Foram, precisamente, as observações de Galileu, há 400 anos, que motivaram a organização de um Ano Internacional da Astronomia (AIA), que se celebra este ano – o mesmo em que se comemoram os 40 anos da chegada do homem à Lua – e que conta com uma série de iniciativas. Uma delas decorreu ontem à noite no Paço das Escolas, que ficou às escuras para promover a acção “Noite das Estrelas”.
A Terra, vista do espaço, é uma bola azul que, durante a noite, se transforma numa esfera iluminada. Os grandes aglomerados urbanos e as grandes metrópoles mundiais projectam a sua luminosidade para o espaço, causando poluição luminosa. Ao longo das últimas décadas, os astrónomos têm alertado para este problema, que faz com que as pessoas fiquem privadas de ver a riqueza astronómica por cima das suas cabeças.
A boa e a má iluminação
A iniciativa “Noite das Estrelas” serviu para alertar para este fenómeno da poluição luminosa pedindo a diversas autarquias nacionais alguns “apagões simbólicos”. Em Lisboa apagaram-se as luzes públicas de Belém e do Observatório Astronómico. No Porto ficou às escuras a Praça Parada Leitão e, em Braga, o Santuário do Bom Jesus.
Carlota Simões, da direcção do Museu da Ciência de Coimbra – um dos parceiros do AIA –, explica ao PÚBLICO o objectivo da iniciativa: “Esta ‘Noite das Estrelas’ é uma iniciativa da Comissão Nacional do Ano Internacional da Astronomia, para alertar as populações para a poluição luminosa.

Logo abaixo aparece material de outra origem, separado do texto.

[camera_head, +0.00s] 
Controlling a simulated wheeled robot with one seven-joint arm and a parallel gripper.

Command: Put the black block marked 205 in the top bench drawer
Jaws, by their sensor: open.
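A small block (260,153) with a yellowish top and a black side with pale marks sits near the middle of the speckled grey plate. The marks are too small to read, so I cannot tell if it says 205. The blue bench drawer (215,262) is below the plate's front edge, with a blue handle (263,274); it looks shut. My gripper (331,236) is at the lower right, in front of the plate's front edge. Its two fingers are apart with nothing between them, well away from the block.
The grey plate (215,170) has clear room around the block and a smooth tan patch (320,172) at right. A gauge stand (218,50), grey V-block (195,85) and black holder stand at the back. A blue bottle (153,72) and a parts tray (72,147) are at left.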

Queremos pôr as pessoas a olhar para o céu para perceberem que está ali uma enorme riqueza que se está a perder. Foi por isso que se lançou o desafio a todos os países participantes neste AIA para que apagassem as luzes das cidades, em espaços emblemáticos dos municípios, para as pessoas poderem olhar para o céu dentro as próprias cidades”.
Uma grande fatia da poluição luminosa que actualmente paira por cima das cidades poderia ser diminuída com uma iluminação correcta. Em vez de apontarem para os lados e para cima, bastava que os candeeiros das cidades apontassem para baixo e iluminassem apenas as áreas pretendidas para que se diminuíssem os níveis de poluição luminosa. “A luz emitida para cima e para os lados reflecte-se e difunde-se nas poeiras e fumos em suspensão no ar, tornando o céu nocturno mais claro”, alerta a organização do AIA. As consequências deste desperdício são múltiplas, incluindo uma maior actividade das centrais térmicas (o que consome mais recursos e lança mais dióxido de carbono na atmosfera, contribuindo para o aquecimento global) e um desequilíbrio dos ecossistemas nocturnos.
“É urgente optimizar a iluminação pública, em termos energéticos, mantendo apesar disso bons níveis de iluminação no solo. A ponte Vasco da Gama é um excelente exemplo de uma iluminação adequada”, indica ainda a organização do AIA.
Convidando as pessoas a apreciarem a vista nocturna sobre Coimbra, fazia igualmente parte da iniciativa “Noite das Estrelas” uma subida gratuita à Torre da Universidade (normalmente encerrada ao público) e o espectáculo "Setestrelo" – da responsabilidade do Grupo de Etnografia e Folclore da Academia de Coimbra –, que levava os presentes a “performances culturais” em “sete actos”, tantos quantas estrelas brilhantes tem a Ursa Maior.